MGitHubL / TMac

MIT License
12 stars 0 forks source link

Doubts about "Temporal GNN Layer" and "Readout" in the code? #1

Open Yuzuriha-Inori-x opened 6 months ago

Yuzuriha-Inori-x commented 6 months ago

Hello! In the paper, the "Temporal GNN Layer" adds the audio information processed by GNN and the audio-visual information processed by GAT. However, in the code provided, I did not find the addition operation. for i, (conv, norm_layer) in enumerate(zip(self.convs, self.Norm_layers)): x_dict, _ = conv(x_dict, edge_index_dict, edge_weights_dict) x_dict = {key: x.relu() for key, x in x_dict.items()} x_dict = {key: F.dropout(x, p=0.1) for key, x in x_dict.items()} x_dict = { key: norm_layer[key](x, batches[key]) for key, x in x_dict.items() } In addition, "Readout" adds the video features and audio features processed by GNN, but in your code, I have not seen the processing operation of the video features. graph_embed = self.graph_read_out_audio(x_dict["audio"], batches["audio"]) # [b,d] # x_dict["audio"]:[3232,512], batches["audio"]:[3232]

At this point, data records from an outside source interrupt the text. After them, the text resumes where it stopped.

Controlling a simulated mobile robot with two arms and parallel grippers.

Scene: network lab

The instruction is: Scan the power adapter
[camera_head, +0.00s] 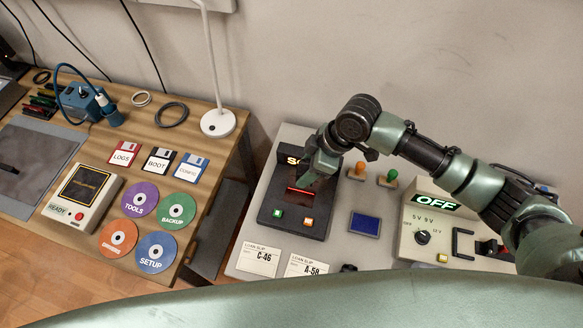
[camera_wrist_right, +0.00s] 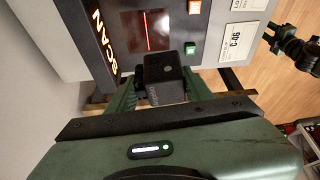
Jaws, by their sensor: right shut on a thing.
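The black power adapter (camera_wrist_right: 166,80) is a small dark block between the fingers of my right gripper (camera_wrist_right: 158,92), in the right wrist view. My right gripper (camera_head: 318,172) is shut on it, over the scanner in the head view. The scanner (camera_head: 268,213) is a dark unit with a lit sign, a glass window with a red line (camera_head: 299,190), and a green and an orange button. In the wrist view the red line (camera_wrist_right: 146,30) shows just beyond the adapter. In the head view the gripper hides the adapter.
Loan slips (camera_head: 258,259) lie in front of the scanner. The wooden desk (camera_head: 107,262) at left holds discs, floppies and a lamp (camera_head: 218,123).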

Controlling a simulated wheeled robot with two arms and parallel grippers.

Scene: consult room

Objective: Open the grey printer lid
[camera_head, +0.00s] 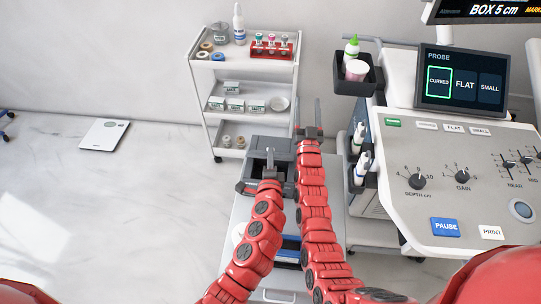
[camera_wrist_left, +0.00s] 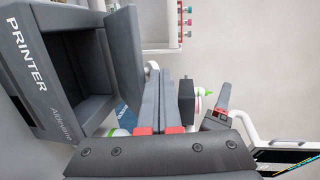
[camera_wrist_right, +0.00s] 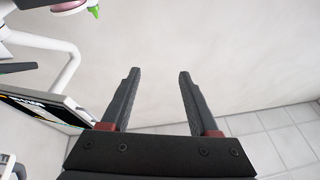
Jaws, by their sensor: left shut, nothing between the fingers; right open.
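The dark grey printer (camera_head: 284,186) sits on a cart, partly hidden behind my left gripper (camera_head: 270,160). In the left wrist view, the printer body (camera_wrist_left: 22,75) fills the left side, turned sideways, with its dark inside showing. Its grey lid (camera_wrist_left: 126,62) stands out from the body, raised at an angle. My left gripper (camera_wrist_left: 172,100) is shut and empty beside the lid; I cannot tell whether they touch. My right gripper (camera_head: 308,115) is open and empty, raised to the right of the printer; its two fingers also show in the right wrist view (camera_wrist_right: 157,90).
A white shelf cart (camera_head: 210,118) with bottles and boxes stands behind the printer. An ultrasound console (camera_head: 440,205) with a screen (camera_head: 463,80) and a dark holder (camera_head: 345,85) stands close on the right. A flat white scale (camera_head: 104,134) lies on the floor at left, where floor is clear.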

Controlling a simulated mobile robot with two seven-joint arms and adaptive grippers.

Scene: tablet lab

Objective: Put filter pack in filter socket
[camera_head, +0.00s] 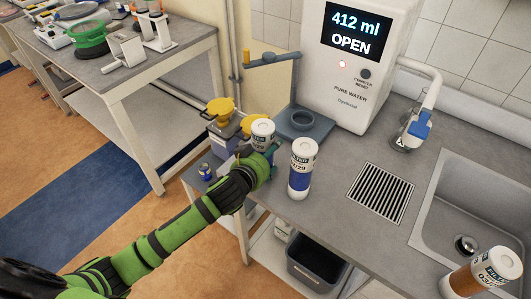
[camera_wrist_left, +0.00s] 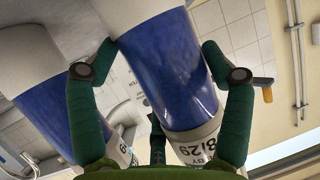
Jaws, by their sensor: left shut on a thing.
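My left gripper (camera_head: 268,158) is shut on a white filter pack (camera_head: 263,132), whose top stands above the fingers. In the left wrist view this pack's blue band (camera_wrist_left: 168,75) lies between the two green fingers (camera_wrist_left: 158,65). A second filter pack (camera_head: 302,168), white with a blue band, stands upright on the counter just right of the gripper. It also shows at the left in the left wrist view (camera_wrist_left: 60,112). The filter socket (camera_head: 302,121), a dark grey ring on a base, sits beside the water unit, behind the held pack. My right gripper is out of view.
The white water unit (camera_head: 350,98) reads "412 ml" and "OPEN". A blue-grey lever (camera_head: 272,58) sticks out at its left. A brown-banded filter pack (camera_head: 485,273) is by the sink (camera_head: 470,205). A drain grate (camera_head: 381,193) lies mid-counter. Yellow-topped containers (camera_head: 221,112) are left of the gripper.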

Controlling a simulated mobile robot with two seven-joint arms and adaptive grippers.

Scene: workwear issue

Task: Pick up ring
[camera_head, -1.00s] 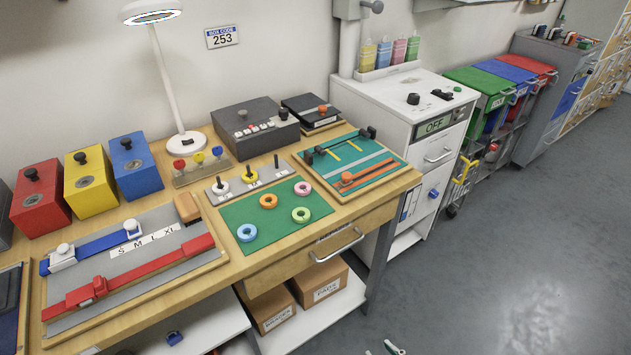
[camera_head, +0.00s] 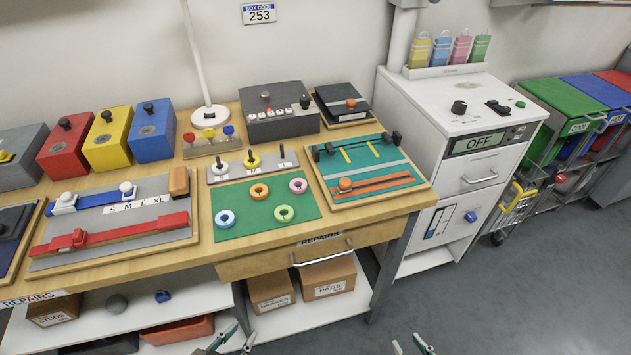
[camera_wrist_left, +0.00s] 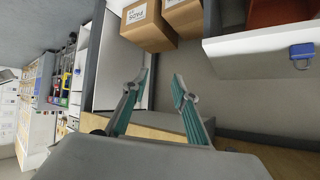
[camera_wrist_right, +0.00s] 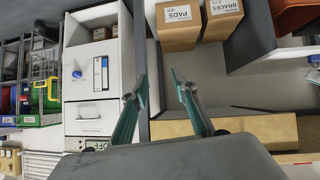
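Several rings lie on a green mat (camera_head: 253,219) on the bench: a blue ring (camera_head: 225,219), an orange ring (camera_head: 259,191), a green ring (camera_head: 284,213) and a pink ring (camera_head: 298,186). Behind them a peg board (camera_head: 268,171) has upright pegs, with a white ring (camera_head: 221,168) and a yellow ring (camera_head: 251,163) around two of them. My left gripper (camera_head: 237,338) is open and empty, low in front of the bench; it also shows in the left wrist view (camera_wrist_left: 158,85). My right gripper (camera_head: 409,345) is open and empty to its right, also in the right wrist view (camera_wrist_right: 158,82).
The bench front has a drawer with a handle (camera_head: 322,254). Below it, a shelf holds cardboard boxes (camera_head: 328,278). A lamp (camera_head: 209,115), a grey button box (camera_head: 278,112) and a strap board (camera_head: 370,181) surround the mat. A white cabinet (camera_head: 461,130) stands right.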

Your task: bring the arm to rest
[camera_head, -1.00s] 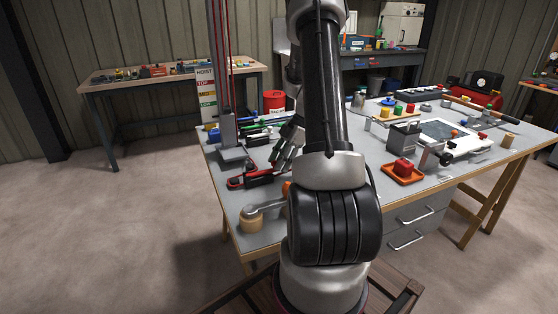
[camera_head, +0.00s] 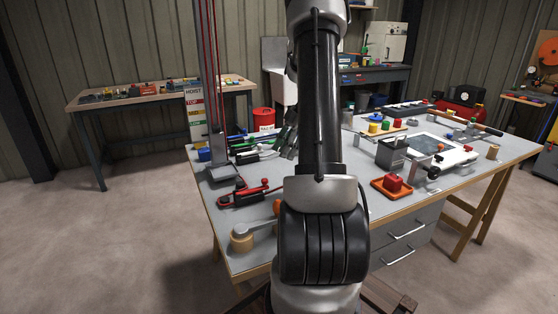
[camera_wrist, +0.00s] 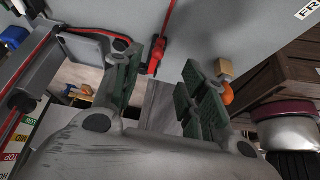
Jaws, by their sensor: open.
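My arm rises in the middle of the head view, over the near side of the grey workbench (camera_head: 400,205). My gripper (camera_wrist: 165,85) shows in the wrist view with its two green-padded fingers apart and nothing between them. In the head view the gripper is mostly hidden behind my arm, with a part of it showing just left of the arm above the bench.
A hoist post (camera_head: 218,150) with red cords stands at the bench's left edge. An orange tray (camera_head: 392,187) with a red block sits to the right. Open floor lies left.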

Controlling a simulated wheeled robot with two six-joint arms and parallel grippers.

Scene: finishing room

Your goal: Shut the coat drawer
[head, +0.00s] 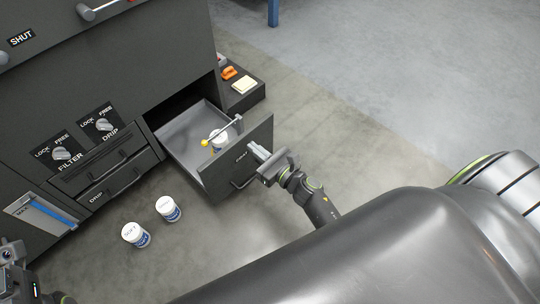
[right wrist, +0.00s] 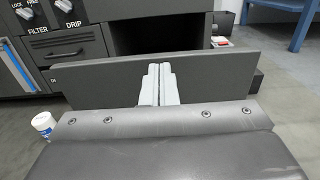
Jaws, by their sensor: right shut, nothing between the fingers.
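The coat drawer (head: 187,135) stands pulled out of the dark cabinet, with its inside visible in the head view. Its dark front panel (head: 219,176) carries a small label and a bar handle (head: 243,182). The front panel also spans the right wrist view (right wrist: 215,75). My right gripper (head: 257,151) is shut and empty, its fingertips at the outer face of the front panel near its upper edge; I cannot tell if they touch. The fingers also show in the right wrist view (right wrist: 159,80). Part of my left arm shows at the lower left; its fingers do not.
A white jar (head: 220,141) and a thin rod with a yellow ball (head: 205,143) are in the drawer. Two white jars (head: 168,208) (head: 135,235) stand on the floor left of it. The filter and drip drawers (head: 115,178) are shut. Open floor lies to the right.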

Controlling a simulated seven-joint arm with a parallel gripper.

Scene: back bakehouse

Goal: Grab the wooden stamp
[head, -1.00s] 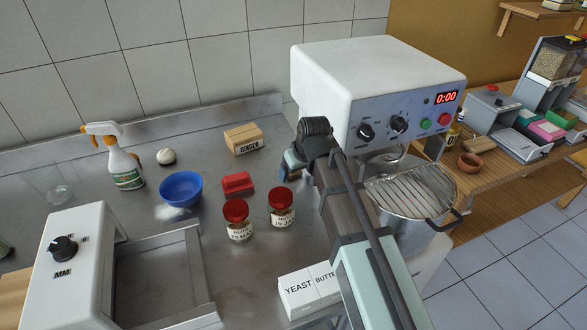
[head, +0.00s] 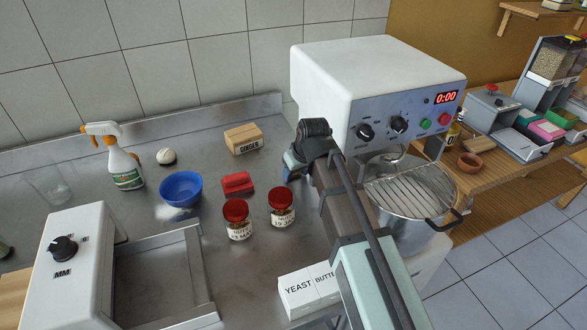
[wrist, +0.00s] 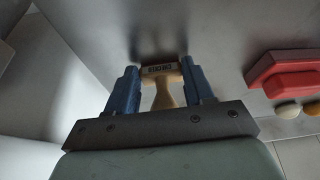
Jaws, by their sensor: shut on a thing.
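The wooden stamp (wrist: 163,92) has a pale handle and a block with dark lettering. It shows in the wrist view between the two blue fingers of my gripper (wrist: 160,84), which is shut on it. The stamp is close to the steel worktop; I cannot tell whether it touches. In the head view my gripper (head: 292,166) is left of the white mixer, mostly behind my own arm, and the stamp is hidden there.
A red block (head: 237,183) lies left of my gripper, with two red-lidded jars (head: 282,215) in front. A blue bowl (head: 181,190), a ginger box (head: 243,140) and a spray bottle (head: 123,165) stand farther left. The white mixer (head: 380,80) blocks the right.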

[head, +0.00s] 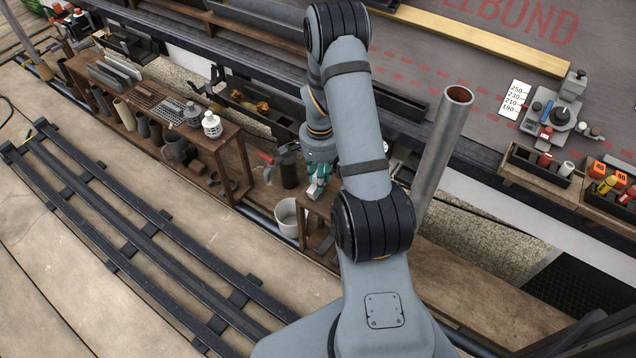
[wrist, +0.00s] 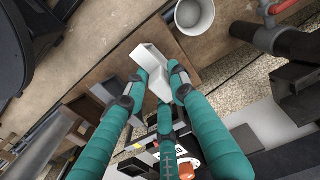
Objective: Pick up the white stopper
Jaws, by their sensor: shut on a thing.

# pred = self.lin(torch.sigmoid(graph_embed)) pred = self.lin(graph_embed) Could you do me a favor? Thanks!

MGitHubL commented 6 months ago

In fact, we are still using the classic GNNlayer, but we input the temporal information as weights. You can find the corresponding code in the weight processing part. For the readout operation, our expression is to make it easier for readers to understand. In fact, the video information has already been transmitted to the audio embedding through the GAT layer, so there is no further integration in readout. You can try a weighted fusion of the two embeddings, which may give better results. The changes to the entire code on the original model are relatively rough, and there are still many areas worth improving. If you are interested, you may have some interesting ideas. You are welcome to pay attention.